My Line Manager [****] tells me that I am ‘higher up’ than Heads of Sector but am an in between but I know from the pay structure that I am not. I believe, I haven’t got actual evidence but I believe that I am probably one of the more lower paid of all of them. I want to know where I stand really…..I put it down to the views of the previous Principal who, in my view did not particularly want to promote women. I always felt that and I always felt at management team I was invisible and that anything, there was only three of us there as you saw and whenever we said anything it was always "Oh is she going to be long"? whereas if any of the guys said anything it was "That is a really good point" and that used to........ and he always talked about "Come on you chaps". The gender was always male and his words were..... so I was very pleased when we appointed a new Principal as a women. She is very good but I did feel marginalised and irritated because I had done a lot of good work and I never felt the recognition the was there and I don’t want people to thank me or pat me on the back but just a slight " You really did well on that" would help now and again you know, so I look forward to working with [the new principal] and taking up opportunities she may offer to widen my experience so that I can put that on a curriculum vitae and take it to another place.

From the above account it can be seen women managers such as Monica see the appointment of women principals as a positive move towards redressing issues of gender discrimination at work. For women principals this effectively places a ‘burden of representation’ on them since their presence signals on the one hand that other women too can ‘make it to the top’ but can also dissuade women from seeking further promotion because they see through the experiences of such women the contradictions and tensions that area central feature of working within highly competitive and masculine cultures.

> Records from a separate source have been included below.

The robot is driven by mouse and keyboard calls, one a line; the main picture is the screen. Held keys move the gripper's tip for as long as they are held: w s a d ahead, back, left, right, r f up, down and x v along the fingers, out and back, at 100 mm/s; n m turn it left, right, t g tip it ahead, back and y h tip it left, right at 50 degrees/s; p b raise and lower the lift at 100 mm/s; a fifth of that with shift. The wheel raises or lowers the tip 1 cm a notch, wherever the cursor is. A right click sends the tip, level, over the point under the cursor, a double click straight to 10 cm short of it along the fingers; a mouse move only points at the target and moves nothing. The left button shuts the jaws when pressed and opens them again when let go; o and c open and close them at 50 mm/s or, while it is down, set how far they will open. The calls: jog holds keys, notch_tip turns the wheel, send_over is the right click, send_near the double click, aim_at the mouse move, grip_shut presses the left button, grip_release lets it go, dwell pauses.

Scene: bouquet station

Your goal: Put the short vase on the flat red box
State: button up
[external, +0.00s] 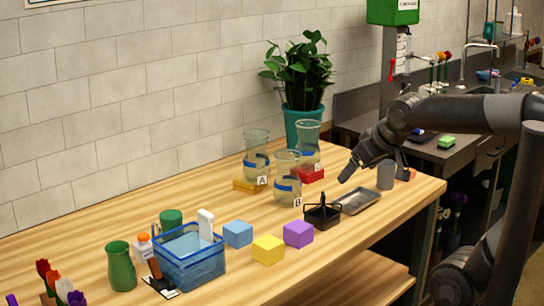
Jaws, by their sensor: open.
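The flat red box (311,176) lies on the wooden table behind the vase marked B. A clear glass vase (307,133) with a blue band appears to stand on it, its lower part partly hidden. Vase B (287,169) stands in front, and vase A (256,146) stands at the left on a flat yellow-orange box (245,186). I cannot tell for sure which vase is the short one. My gripper (374,168) is open and empty, to the right of the vases over the table's right part, near a grey cup.
A grey cup (386,175), a metal tray (358,201) and a black caddy (322,213) sit right of vase B. Blue (238,233), yellow (268,249) and purple (298,233) cubes are in front. A blue basket (190,258) stands left. A potted plant (303,122) is behind.

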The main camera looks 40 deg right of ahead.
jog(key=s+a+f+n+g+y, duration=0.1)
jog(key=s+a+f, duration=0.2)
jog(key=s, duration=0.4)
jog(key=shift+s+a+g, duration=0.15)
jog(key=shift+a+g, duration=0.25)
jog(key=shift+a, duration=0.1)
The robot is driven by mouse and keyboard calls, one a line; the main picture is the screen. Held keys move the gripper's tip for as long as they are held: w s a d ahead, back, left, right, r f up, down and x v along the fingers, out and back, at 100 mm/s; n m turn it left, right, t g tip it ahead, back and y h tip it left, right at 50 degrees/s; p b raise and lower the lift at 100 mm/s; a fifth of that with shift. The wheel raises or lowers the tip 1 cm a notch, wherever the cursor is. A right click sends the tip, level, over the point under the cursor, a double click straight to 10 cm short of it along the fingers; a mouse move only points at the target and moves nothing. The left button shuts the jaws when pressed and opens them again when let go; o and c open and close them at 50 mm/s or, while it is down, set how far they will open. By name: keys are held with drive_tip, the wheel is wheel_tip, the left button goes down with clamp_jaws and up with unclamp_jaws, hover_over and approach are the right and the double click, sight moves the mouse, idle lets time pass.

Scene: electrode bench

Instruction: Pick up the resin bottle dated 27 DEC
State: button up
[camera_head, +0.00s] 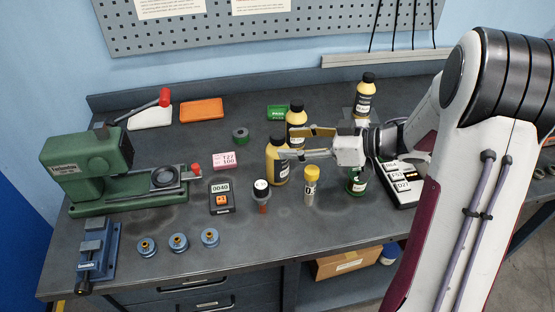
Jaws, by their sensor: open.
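Three yellow bottles with black caps and black labels stand upright on the bench: a front one (277,168), one behind it (297,115) and one at the back right (364,100). Their dates are too small to read, so I cannot tell which is dated 27 DEC. My gripper (284,143) reaches in from the right, open, its fingers spread and pointing left. Its fingertips are at the front bottle's upper part and overlap the lower part of the one behind. I cannot tell whether they touch either bottle.
A yellow-capped container (311,187), a black-and-white-capped vial (262,196) and a green bottle (353,186) stand near the gripper. A scale (222,207) and green machine (95,165) are left. Bare bench (330,228) lies in front.

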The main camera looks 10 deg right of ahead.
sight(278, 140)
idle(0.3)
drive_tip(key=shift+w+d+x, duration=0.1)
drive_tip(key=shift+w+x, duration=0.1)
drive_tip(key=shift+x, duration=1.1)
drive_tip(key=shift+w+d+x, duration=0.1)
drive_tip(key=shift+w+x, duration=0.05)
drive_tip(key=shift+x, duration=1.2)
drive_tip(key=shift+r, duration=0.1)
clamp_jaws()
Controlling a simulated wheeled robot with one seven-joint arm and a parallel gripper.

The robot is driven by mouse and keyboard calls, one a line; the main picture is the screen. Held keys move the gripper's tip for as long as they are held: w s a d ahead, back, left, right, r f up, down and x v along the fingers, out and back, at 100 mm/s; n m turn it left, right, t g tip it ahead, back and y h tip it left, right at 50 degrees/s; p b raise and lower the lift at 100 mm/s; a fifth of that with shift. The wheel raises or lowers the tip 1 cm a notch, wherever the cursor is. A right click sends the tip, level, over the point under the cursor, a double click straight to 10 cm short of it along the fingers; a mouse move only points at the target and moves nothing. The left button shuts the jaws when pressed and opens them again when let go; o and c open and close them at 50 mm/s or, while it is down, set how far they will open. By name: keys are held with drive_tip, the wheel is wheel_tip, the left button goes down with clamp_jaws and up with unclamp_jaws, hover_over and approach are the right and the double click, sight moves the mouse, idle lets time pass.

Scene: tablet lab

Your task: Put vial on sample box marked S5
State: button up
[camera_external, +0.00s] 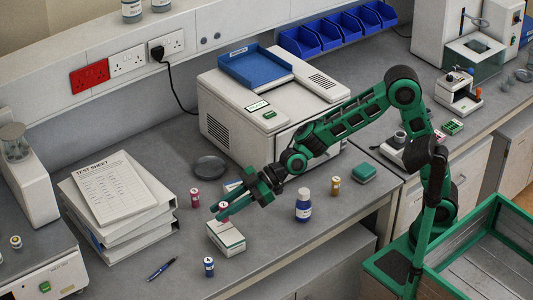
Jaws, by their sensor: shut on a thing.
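My green gripper (228,209) reaches in from the right, over the front part of the grey bench. It is shut on a small vial (224,206) with red on it, partly hidden by the fingers. The vial is just above or at the top of a white box (226,239) with a green band; I cannot tell whether they touch. Another box (232,186), white and blue, is mostly hidden behind my gripper. No S5 marking is readable on any box.
A red vial (195,197) stands left of my gripper, a blue vial (208,266) in front. Binders (125,215) fill the left; a large white machine (245,120) stands behind. A pen (161,270) lies in front.

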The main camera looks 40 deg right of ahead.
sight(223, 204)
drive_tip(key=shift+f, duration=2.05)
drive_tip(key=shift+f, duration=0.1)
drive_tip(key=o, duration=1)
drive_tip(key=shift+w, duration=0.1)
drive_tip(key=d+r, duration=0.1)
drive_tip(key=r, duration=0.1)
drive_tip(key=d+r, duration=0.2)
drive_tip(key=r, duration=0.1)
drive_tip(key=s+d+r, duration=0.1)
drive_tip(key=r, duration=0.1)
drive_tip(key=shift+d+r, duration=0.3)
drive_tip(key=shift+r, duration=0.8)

Changing conceptions of career: routes to promotion

The majority of participants in the research (men and women) when talking about their backgrounds, considered that they had ‘fallen’ into FE more by accident than by design. However, women were more likely than men to make reference to career breaks (e.g. to have children). Such reference supports Ozga’s assertion (1993:1) that ‘women do not have access to the experience of unilinear career progression open to men, nor do they choose to pursue such limited versions of career development. In common with Stott and Lawson’s study (1997: 110) women senior managers and especially principals have not as a rule planned their careers over the long term; however, recent career moves have more commonly been planned. As Wendy explains,

I am great fatalist. I always knew I wanted to teach. I always thought I would like to be a Principal. I knew I would not be able to do what [female vice-chancellors] have done because I didn’t have that kind of background but I, equally so I wasn’t sure I wanted to be in schools so I think probably I started planning probably about 5 years ago let’s say, to this kind of goal but up until them I was just anxious to get what I could earn for myself [..] and gather qualifications as I went along.

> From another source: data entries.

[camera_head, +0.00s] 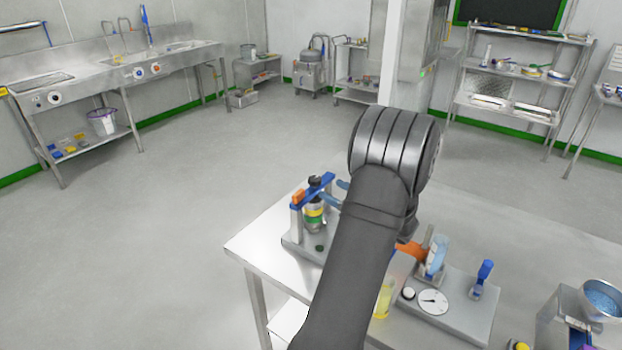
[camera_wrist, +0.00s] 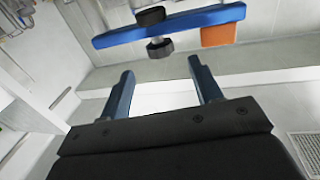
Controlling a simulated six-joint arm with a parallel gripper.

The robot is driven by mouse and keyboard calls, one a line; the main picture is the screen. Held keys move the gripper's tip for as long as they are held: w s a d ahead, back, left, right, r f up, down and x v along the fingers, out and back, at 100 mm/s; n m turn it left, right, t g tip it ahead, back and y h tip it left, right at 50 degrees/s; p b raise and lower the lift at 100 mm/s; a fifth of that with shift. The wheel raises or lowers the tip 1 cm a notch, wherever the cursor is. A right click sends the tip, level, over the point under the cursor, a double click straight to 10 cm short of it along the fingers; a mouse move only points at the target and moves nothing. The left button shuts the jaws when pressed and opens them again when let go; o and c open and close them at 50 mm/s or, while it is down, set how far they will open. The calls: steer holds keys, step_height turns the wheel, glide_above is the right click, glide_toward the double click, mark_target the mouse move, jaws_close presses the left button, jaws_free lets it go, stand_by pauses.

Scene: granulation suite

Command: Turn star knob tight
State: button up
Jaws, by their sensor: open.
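A clamp fixture stands on the steel table (camera_head: 250,252). Its blue bar (camera_head: 320,181) has an orange block (camera_head: 298,197) at one end. A black knob (camera_head: 315,181) shows above the bar, and a bottle-like body with yellow and green bands (camera_head: 314,214) is under it. In the wrist view the blue bar (camera_wrist: 195,22) has a black part (camera_wrist: 150,15) on one side and a knob-like black part (camera_wrist: 160,47) on the other; which is the star knob I cannot tell. My gripper (camera_wrist: 160,75) is open and empty, its blue fingers (camera_head: 336,192) close beside the fixture. The black part is ahead of the gap, not between the fingers.
Right of my arm, a grey base with a dial gauge (camera_head: 433,301) and a blue-handled part (camera_head: 484,272) stands on the table. A bowl of blue material (camera_head: 602,298) is at the far right. My arm hides the table's middle. The table's left corner is clear.

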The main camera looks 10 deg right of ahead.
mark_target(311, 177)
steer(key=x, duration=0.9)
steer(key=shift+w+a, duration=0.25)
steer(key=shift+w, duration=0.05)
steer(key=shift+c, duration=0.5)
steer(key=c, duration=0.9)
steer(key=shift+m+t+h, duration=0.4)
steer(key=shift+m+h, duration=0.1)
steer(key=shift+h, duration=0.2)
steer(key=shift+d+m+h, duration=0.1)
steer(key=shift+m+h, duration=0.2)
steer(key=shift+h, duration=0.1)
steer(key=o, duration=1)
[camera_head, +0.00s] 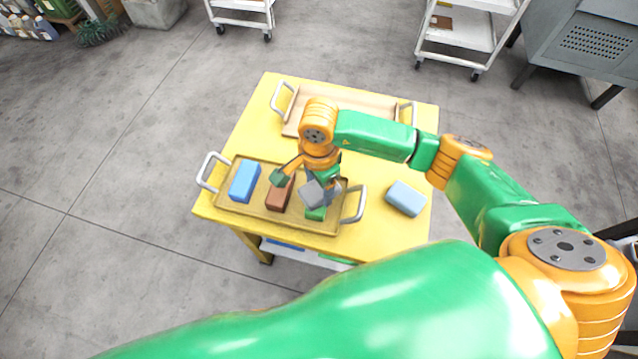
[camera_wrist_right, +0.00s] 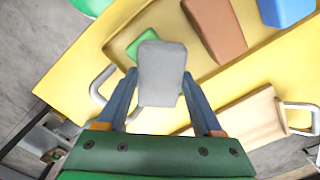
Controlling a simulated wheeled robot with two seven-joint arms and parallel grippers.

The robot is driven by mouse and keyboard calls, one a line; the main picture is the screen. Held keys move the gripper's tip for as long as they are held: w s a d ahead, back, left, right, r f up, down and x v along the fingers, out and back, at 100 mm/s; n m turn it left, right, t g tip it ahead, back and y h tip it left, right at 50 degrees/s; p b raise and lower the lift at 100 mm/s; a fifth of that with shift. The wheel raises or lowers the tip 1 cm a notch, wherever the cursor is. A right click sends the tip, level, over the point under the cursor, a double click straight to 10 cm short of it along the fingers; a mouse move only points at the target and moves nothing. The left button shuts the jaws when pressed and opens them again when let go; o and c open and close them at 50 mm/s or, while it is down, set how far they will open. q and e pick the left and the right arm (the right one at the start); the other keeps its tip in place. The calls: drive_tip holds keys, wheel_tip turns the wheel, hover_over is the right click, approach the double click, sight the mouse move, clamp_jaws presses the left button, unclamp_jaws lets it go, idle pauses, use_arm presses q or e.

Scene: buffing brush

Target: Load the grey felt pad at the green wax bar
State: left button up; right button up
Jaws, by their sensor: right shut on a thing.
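My right gripper (camera_head: 318,186) is shut on the grey felt pad (camera_head: 311,193), over the right end of the tan tray (camera_head: 235,208). In the right wrist view the pad (camera_wrist_right: 161,72) sits between the two fingers of the gripper (camera_wrist_right: 160,80). The green wax bar (camera_head: 316,213) lies in the tray just under and beside the pad, partly hidden by it. The bar also shows in the right wrist view (camera_wrist_right: 122,45), behind the pad's upper left edge. I cannot tell whether pad and bar touch. My left gripper is not in view.
A brown bar (camera_head: 279,194) and a blue bar (camera_head: 244,181) lie left of the green bar in the tray. A grey-blue block (camera_head: 405,198) lies on the yellow table (camera_head: 385,228) to the right. A wooden tray (camera_head: 345,101) with handles is at the back.

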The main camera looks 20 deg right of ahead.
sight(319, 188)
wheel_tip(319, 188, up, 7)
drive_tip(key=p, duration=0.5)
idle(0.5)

Although she had only begun to plan her career in the last five years her advice to new entrants in the profession was indeed to have a goal:

……I would say to anybody ’I think you ought to know what your goal is, you asked me if I knew what my goal was and I probably didn’t. I have had short term goals I suppose but I think somebody coming in ought to know why they are coming in. (Wendy, Principal)

At the senior levels there was evidence of recent career planning that matched Wendy’s approach, Maria for example had chosen her particular college with a view to getting a national job before she retired This indicates an identity shift and presents a challenge for research that suggests women are not career planners. Monica, referred to earlier in the paper adopted a particularly masculine approach with her husband preparing her meals so that she could actively pursue further promotion. There was also some evidence that networking was occurring and senior managers were approaching women principals for advice on how to proceed. However there was also evidence to suggest that other women (especially those occupying the lower levels of management) were less likely to have planned their careers and indeed some confessed that they would not have actively sought promotion had they not been invited to do so by their line managers. Many women in the project adopted a rather cautious approach to further promotion as the next section reveals.

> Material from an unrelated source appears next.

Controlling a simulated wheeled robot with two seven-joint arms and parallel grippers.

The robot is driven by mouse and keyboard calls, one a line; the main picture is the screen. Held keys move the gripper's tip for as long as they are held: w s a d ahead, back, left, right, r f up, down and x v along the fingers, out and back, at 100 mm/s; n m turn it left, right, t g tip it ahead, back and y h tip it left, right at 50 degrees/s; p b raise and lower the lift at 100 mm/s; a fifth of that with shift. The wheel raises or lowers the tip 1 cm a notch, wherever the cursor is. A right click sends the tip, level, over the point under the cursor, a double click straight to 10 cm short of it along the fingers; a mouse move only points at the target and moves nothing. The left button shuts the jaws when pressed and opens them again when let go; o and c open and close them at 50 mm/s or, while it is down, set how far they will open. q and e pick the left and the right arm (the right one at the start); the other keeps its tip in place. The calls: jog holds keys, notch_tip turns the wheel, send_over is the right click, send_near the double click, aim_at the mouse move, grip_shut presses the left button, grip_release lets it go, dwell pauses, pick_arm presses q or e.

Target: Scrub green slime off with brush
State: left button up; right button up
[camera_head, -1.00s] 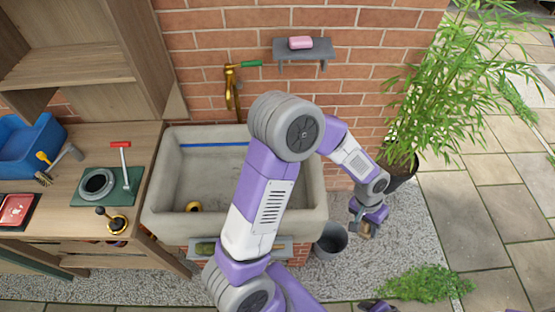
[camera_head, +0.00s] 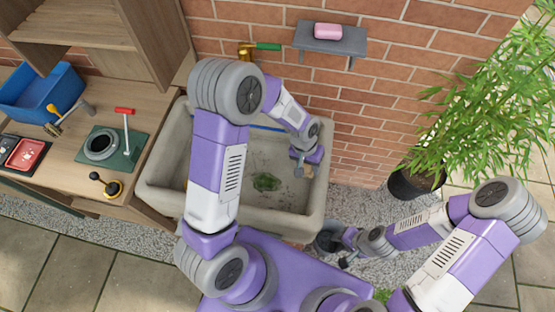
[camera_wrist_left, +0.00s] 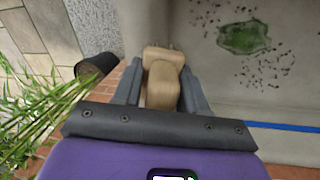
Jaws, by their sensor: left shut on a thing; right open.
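A green slime patch (camera_head: 267,181) lies on the floor of the grey stone sink (camera_head: 160,178), with dark specks scattered around it. The slime also shows in the left wrist view (camera_wrist_left: 244,37). My left gripper (camera_head: 303,168) is over the right part of the sink, to the right of the slime and apart from it. It is shut on a wooden brush (camera_wrist_left: 163,85); the bristles are not clearly seen. My right gripper (camera_head: 345,252) is open and empty, low beside the dark bucket (camera_head: 326,240).
A wall shelf (camera_head: 318,40) holds a pink soap bar (camera_head: 328,31). A brass tap (camera_head: 246,52) with a green handle is above the sink. The wooden workbench (camera_head: 75,160) with tools stands at left. A potted bamboo (camera_head: 415,182) stands at right.

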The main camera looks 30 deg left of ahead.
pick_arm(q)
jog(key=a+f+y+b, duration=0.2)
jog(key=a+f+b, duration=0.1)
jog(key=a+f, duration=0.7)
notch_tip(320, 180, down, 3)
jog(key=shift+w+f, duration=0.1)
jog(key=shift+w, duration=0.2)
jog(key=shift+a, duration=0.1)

Why women say ‘stuff it’ to promotion

Alimo-Metcalf (1992, 1995) has argued that women managers are tempted by posts which are interesting and involve their personal development and are motivated by organisational goals rather than by the promise of promotion. They tend to seek self and organisational improvements indicating that many women are focused on change and transformation as well as career development. this argument can be illustrated through the account below where Angela, a programme developer explains that in leaving her current post she is accepting a pay-cut because she prioritises personal development over further promotion in her current institution.

I would have liked to have earned the same money but I am prepared to earn less money because, I think the job is sufficiently interesting and challenging and I think it is going to be rewarding enough and I see it as perhaps something I will do for two years and then maybe I will move to something wider. There are other jobs that I have been looking at and I was actually asked for an interview for a job which in the end I decided not to go for the interview for because I thought, they think on paper that I can do this job I am not convinced I can until I have had more experience then I thought I would like to do it but I want to do it in a couple of years time when I have done things like got myself trained. (Angela, Middle manager)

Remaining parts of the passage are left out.